ADDIS ABABA: October 7 (EI) – A new study, published by the Refugee Studies Center, revealed that despite the contrasting basis on which Eritreans and Somalis have been selected to live in Addis Ababa, both communities face extreme precarity.
The newly published study, entitled “Refugee Economies in Addis Ababa: Towards Sustainable Opportunities for Urban Communities,” mainly examined the economic lives of the refugee communities and their interactions with the host community based on qualitative research and a survey of 2,441 refugees and members of the proximate host community.
Below is executive summary of the study:
Addis Ababa has only 22,000 registered refugees, out of a national refugee population of 900,000. They comprise two main groups: 17,000 Eritreans who are there on the socalled Out-of-Camp Policy (OCP) based on their capacity to be self-reliant, and 5,000 Somali refugees who are mainly there on the Urban Assistance Programme (UAP) because of specific vulnerabilities that cannot be met in camps. The UAP refugees receive financial assistance; the OCP refugees do not.
Based on qualitative research and a survey of 2,441 refugees and members of the proximate host community, we examine the economic lives of the refugee communities and their interactions with the host community. In this report, we draw upon the data to consider the prospects for a sustainable urban response in the context of Ethiopia’s adoption of the new Refugee Proclamation in 2019, which appears to provide refugees with the right to work and freedom of movement.
Despite the contrasting basis on which Eritreans and Somalis have been selected to live in Addis, and their very different levels of education, both communities face extreme precarity.
Prior to implementation of the new Proclamation, refugees have not been allowed to work or register businesses. 79 percent of Eritrean refugees and 93 percent of Somali refugees are unemployed. Even among those who work, average income levels are significantly lower than that of the proximate host community. Meanwhile, both populations have much worse welfare outcomes than hosts in terms of indicators like mental and physical health, and child school enrollment. The ‘mental health’ gap between refugees and the host community is especially striking, and requires further analysis.
Of the tiny minority who work, 86 percent of Eritreans are employees and 14 percent are self-employed, while 57 percent of Somalis are employees and 43 percent are self-employed. The top employment sectors for Somali refugees are cleaner/ maid, interpreter/translator, restaurant worker, hawking, and commerce. For Eritrean refugees they are beautician/ hairdresser, mechanic, daily laborer, teacher, and carpenter. Where refugee businesses do exist, they are usually unregistered, do not pay tax, were created without significant start-up capital, and rarely employ staff.
Given the absence of socio-economic rights and opportunities, refugees rely upon three sets of social networks: with hosts, other refugees, and transnational. Hosts are generally sympathetic to refugees and some self-identify as having the same ethnic background as refugees. Ethiopians often register businesses on behalf of refugees in return for a share of the profits. They also serve as citizen ‘guarantors’, vouching for the ability of refugees to support themselves, a regulatory condition for OCP status.

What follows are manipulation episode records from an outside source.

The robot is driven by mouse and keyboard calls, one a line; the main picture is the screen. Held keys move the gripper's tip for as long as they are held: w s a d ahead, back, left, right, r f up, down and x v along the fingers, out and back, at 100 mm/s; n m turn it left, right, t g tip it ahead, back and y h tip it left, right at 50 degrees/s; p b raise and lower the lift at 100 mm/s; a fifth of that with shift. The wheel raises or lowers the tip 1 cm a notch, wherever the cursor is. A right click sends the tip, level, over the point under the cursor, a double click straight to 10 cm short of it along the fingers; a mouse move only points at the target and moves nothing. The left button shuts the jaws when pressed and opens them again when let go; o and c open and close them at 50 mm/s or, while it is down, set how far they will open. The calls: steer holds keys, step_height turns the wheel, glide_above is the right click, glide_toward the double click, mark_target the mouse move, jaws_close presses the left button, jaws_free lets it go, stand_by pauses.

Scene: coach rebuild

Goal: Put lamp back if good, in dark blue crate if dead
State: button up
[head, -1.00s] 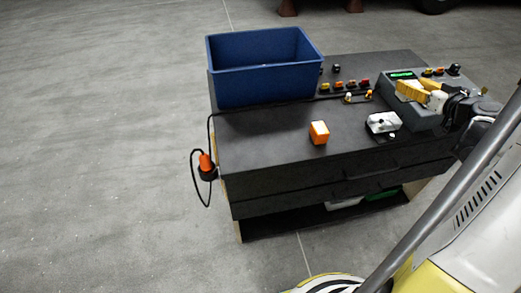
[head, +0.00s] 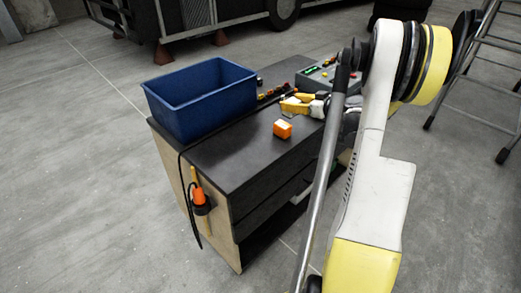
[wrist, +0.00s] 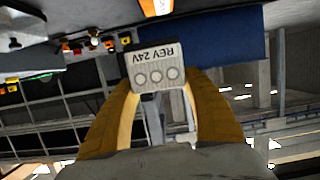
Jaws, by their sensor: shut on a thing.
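My gripper (head: 297,103) has yellow fingers above the bench, to the right of the dark blue crate. In the wrist view my gripper (wrist: 161,90) is shut on a pale grey lamp block (wrist: 157,66), marked "REV 24V" upside down, with three round marks. I cannot tell whether it is lit. It cannot be made out in the head view. The dark blue crate (head: 205,123) stands on the far left part of the bench; it also shows in the wrist view (wrist: 215,48). Its inside floor is hidden.
An orange block (head: 282,129) lies on the dark bench top (head: 235,160). A grey box with green lights (head: 338,78) and a row of small coloured lamps (head: 272,92) are farther back. An orange tool (head: 199,198) hangs at the bench's side. A ladder (head: 480,80) stands at right.

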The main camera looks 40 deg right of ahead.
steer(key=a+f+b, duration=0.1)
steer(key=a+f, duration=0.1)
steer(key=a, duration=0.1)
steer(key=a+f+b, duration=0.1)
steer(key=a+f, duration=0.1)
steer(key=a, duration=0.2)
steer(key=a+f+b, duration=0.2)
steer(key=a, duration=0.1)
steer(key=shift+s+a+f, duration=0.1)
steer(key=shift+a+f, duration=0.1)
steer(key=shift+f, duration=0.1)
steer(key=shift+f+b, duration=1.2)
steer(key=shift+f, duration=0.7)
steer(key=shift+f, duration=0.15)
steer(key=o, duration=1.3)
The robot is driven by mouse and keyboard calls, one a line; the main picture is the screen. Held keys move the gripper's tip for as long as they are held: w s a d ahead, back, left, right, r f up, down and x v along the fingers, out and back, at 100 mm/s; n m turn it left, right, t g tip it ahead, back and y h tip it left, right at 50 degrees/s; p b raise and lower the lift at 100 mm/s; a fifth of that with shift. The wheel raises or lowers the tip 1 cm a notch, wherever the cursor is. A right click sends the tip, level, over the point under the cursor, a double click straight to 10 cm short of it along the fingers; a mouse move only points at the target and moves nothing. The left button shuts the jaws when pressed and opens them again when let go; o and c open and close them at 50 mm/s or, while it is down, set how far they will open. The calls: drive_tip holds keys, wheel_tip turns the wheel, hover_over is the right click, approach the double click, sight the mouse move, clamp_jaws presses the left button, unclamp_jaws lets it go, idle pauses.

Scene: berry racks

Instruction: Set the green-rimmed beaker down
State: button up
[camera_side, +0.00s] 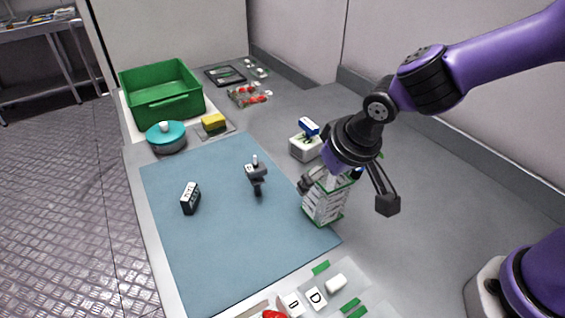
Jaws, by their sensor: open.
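My gripper (347,194) points down at the right edge of the blue mat (215,235), with its fingers spread apart. One finger is at the left of a white stacked rack with green edges (324,203), and the other hangs clear to its right. The rack stands upright at the mat's right edge, its upper part partly hidden by my gripper. A small green edge shows beside the gripper at the rack's top. I cannot tell whether it belongs to the green-rimmed beaker, which I cannot make out clearly.
A small dark-and-white device (256,173) and a black block with white marks (190,198) stand on the mat. Behind are a green crate (165,105), a teal-lidded pot (167,137), a yellow sponge (214,123) and a white box (304,148). The mat's front is clear.

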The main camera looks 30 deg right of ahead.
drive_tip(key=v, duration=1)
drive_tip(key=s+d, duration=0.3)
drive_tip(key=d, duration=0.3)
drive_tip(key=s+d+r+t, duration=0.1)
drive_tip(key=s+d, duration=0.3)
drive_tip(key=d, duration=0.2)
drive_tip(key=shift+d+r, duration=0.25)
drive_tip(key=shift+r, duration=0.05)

Other refugees provide forms of mutual self-help, and those with limited means often pool resources, including by living together. Meanwhile, in the absence of work, many refugees are dependent upon remittances.
Both refugee communities feel a sense of boredom, idleness, and hopelessness. They regard the lack of economic opportunity as having a detrimental effect on their physical and mental health. In this context, most see no future in Ethiopia, and over 90% of refugees aspire to move onwards to Europe, North America, or Australia, although only 60% believe this is realistic, and an overwhelming majority would prefer to take legal rather than illegal migration routes.
Logically, there seem to be three ways to meet the aspirations of refugees in Addis. First, to give refugees both the legal right and the opportunity to work within Addis. Second, to create more legal pathways for migration or resettlement. Third, to create socio-economic opportunities, including jobs for refugees, elsewhere in Ethiopia. We suggest that each of these options present challenges but that each one may have a role to play. Existing funding sources such as the European Union Emergency Trust Fund for stability and addressing the root causes of irregular migration and displaced persons in Africa (EUTF for Africa), and the World Bank’s Economic Opportunities Programme intended to support refugees and host communities in Ethiopia, for example, could be used to support better socio-economic opportunities for refugees and hosts in Addis Ababa.
Developing a coherent urban refugee programme is important, we argue, because urban refugee numbers in Addis are likely to increase as a result of general trends in urbanization, the government’s commitment to expand OCP numbers, and the 2019 Refugee Proclamation’s apparent expansion of socio-economic freedoms. Refugees, the Ethiopian government, and the international community all have an interest in making urban refugee settlement sustainable.